El Aissamis Absturz erfolgt aus grosser Höhe. Er war Vizepräsident, Gouverneur und mehrfach wichtigster Minister in den 25 Jahren, in denen die Chavisten an der Macht sind. Er galt als der Strippenzieher und Geldbeschaffer des Regimes, der in den Drogen- und Waffenschmuggel im grossen Stil verwickelt war. Er scheint aber auch mehrfach in die eigene Tasche gewirtschaftet zu haben, etwa mit dem Verkauf von Pässen im Nahen Osten oder dem Drogenhandel. Seit 2017 wird er von den USA als einer der meistgesuchten Drogenhändler weltweit gesucht. Amerikanern, die mit ihm Geschäfte machen, drohen Strafen in Höhe von bis zu fünf Millionen Dollar oder bis zu dreissig Jahre Haft.
Kritik aus Brasilien
Die Investigativjournalistin Ibéyise Pacheco ist sicher, dass es innerhalb des Regimes einen Konflikt gibt zwischen El Aissami und dem Geschwisterpaar Jorge und Delcy Rodríguez. Die Schwester des Präsidenten der Nationalversammlung ist Vizepräsidentin der Republik. Auch seiner ausländischen Verbündeten kann sich Maduro nicht mehr so sicher sein wie zuvor. Russland und Iran sind mit eigenen Problemen beschäftigt. Die bis vor kurzem noch solidarischen Linksregierungen in Brasilien und Kolumbien kritisieren erstmals Maduros Ausschluss der Oppositionskandidaten. Brasilien hat zudem an der Grenze zu Guyana Militärs stationiert, um Maduro davon abzuhalten, einen Angriff auf das Karibikland zu starten.
Nur China hält noch offen zu Venezuela: Gerade hat die Vizepräsidentin Delcy Rodríguez mit Wang Shouwen, dem stellvertretenden Handelsminister Chinas, ein Investitionsabkommen unterzeichnet.
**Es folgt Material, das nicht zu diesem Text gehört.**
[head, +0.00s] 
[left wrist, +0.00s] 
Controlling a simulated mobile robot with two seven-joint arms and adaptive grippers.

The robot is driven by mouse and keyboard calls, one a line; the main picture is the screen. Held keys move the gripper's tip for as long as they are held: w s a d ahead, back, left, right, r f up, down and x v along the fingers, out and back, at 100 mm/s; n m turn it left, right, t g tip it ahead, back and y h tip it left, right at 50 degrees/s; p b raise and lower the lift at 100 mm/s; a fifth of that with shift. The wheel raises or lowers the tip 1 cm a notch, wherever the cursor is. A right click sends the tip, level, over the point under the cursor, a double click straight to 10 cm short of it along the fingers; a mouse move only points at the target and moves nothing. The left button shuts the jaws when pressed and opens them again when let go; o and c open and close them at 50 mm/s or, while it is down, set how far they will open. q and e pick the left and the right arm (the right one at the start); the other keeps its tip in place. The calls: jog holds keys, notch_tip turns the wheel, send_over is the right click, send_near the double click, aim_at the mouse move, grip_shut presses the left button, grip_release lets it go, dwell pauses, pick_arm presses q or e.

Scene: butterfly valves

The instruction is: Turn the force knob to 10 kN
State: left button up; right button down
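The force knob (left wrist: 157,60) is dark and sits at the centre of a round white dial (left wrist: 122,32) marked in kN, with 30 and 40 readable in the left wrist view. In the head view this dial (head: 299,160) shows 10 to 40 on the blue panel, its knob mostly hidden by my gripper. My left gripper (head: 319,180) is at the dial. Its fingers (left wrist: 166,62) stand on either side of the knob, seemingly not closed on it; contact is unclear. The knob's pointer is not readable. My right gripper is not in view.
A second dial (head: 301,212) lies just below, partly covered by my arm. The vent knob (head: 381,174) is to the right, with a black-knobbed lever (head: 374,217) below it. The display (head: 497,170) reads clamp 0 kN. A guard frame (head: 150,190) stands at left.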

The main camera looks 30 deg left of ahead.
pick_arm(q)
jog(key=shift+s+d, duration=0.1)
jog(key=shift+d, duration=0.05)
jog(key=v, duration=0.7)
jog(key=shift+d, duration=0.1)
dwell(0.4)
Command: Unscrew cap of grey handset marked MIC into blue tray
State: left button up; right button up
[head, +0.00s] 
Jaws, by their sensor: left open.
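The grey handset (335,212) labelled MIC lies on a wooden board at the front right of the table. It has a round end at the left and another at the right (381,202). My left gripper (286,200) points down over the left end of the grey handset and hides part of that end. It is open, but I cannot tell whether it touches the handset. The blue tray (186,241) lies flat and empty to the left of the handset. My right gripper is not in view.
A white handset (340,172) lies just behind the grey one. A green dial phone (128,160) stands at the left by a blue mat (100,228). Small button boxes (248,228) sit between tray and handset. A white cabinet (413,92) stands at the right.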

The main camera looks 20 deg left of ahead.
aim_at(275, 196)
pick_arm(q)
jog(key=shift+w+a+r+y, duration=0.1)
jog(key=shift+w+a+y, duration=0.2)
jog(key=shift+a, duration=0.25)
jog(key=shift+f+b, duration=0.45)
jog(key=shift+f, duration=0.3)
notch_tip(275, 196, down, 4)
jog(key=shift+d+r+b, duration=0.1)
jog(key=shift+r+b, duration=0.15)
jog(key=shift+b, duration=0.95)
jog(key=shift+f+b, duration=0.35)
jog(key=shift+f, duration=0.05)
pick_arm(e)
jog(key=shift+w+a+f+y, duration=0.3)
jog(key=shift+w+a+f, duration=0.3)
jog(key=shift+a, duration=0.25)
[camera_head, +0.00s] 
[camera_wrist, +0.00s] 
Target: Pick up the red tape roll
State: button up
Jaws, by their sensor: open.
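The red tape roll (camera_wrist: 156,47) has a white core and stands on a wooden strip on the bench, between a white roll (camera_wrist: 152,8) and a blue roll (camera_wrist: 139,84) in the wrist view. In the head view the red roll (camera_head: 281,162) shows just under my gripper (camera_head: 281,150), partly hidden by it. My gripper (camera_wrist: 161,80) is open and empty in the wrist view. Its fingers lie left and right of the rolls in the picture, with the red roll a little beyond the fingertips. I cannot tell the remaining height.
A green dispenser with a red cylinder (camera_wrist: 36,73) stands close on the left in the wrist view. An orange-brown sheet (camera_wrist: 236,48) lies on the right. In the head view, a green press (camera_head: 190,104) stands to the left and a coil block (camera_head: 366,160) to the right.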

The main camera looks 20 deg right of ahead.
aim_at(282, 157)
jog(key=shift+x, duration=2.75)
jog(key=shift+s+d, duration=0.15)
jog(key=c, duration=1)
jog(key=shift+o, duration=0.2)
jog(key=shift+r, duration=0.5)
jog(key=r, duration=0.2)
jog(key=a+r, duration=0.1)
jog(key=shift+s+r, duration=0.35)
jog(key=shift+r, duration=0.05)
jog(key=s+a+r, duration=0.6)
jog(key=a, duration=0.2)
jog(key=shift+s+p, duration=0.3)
China ist zudem der grösste Gläubiger Venezuelas.
Dennoch ist es noch zu früh, um auf einen Machtverlust Maduros zu setzen. Auch wenn der ehemalige Busfahrer und Gewerkschafter das Land wirtschaftlich ruiniert und bis zu neun Millionen Menschen in die Flucht getrieben hat, hat er bisher grosses Geschick gezeigt, um sich an der Macht zu halten.